■ DATASET SECTION ■
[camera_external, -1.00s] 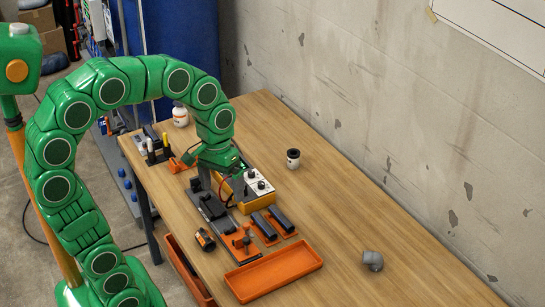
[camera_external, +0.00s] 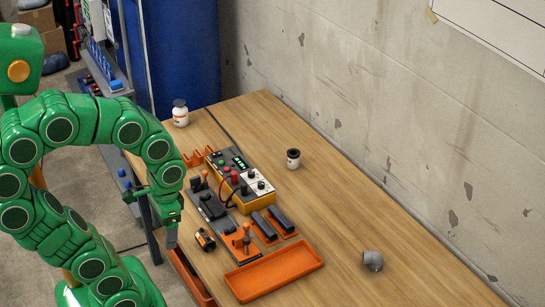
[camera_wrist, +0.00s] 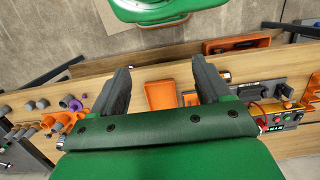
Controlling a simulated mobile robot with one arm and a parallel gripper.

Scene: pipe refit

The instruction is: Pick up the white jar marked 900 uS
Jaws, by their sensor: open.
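Two small white jars stand upright on the wooden table in the external view. One with a grey lid (camera_external: 180,115) is near the table's far left end. The other, with a black lid (camera_external: 293,159), is right of the meter, towards the wall. Their labels are too small to read, so I cannot tell which says 900 uS. My gripper (camera_external: 172,238) is at the table's front left edge, well apart from both jars. In the wrist view my gripper (camera_wrist: 161,85) has its two fingers wide apart with nothing between them. I make out neither jar there.
A yellow-sided meter (camera_external: 240,182) with leads stands mid-table. Nearby are a black-and-orange fixture (camera_external: 213,210), an orange tray (camera_external: 274,273) and a small dark can (camera_external: 205,240). A grey pipe elbow (camera_external: 373,260) lies right. The table's wall side is largely clear.

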■ BRIEF ■
Your task is to transcribe only the lines from the line containing "Controlling a simulated" through the line containing "The instruction is: Pick", word for word.

■ FULL ANSWER ■
Controlling a simulated mobile robot with one arm and a parallel gripper.

Scene: pipe refit

The instruction is: Pick up the white jar marked 900 uS

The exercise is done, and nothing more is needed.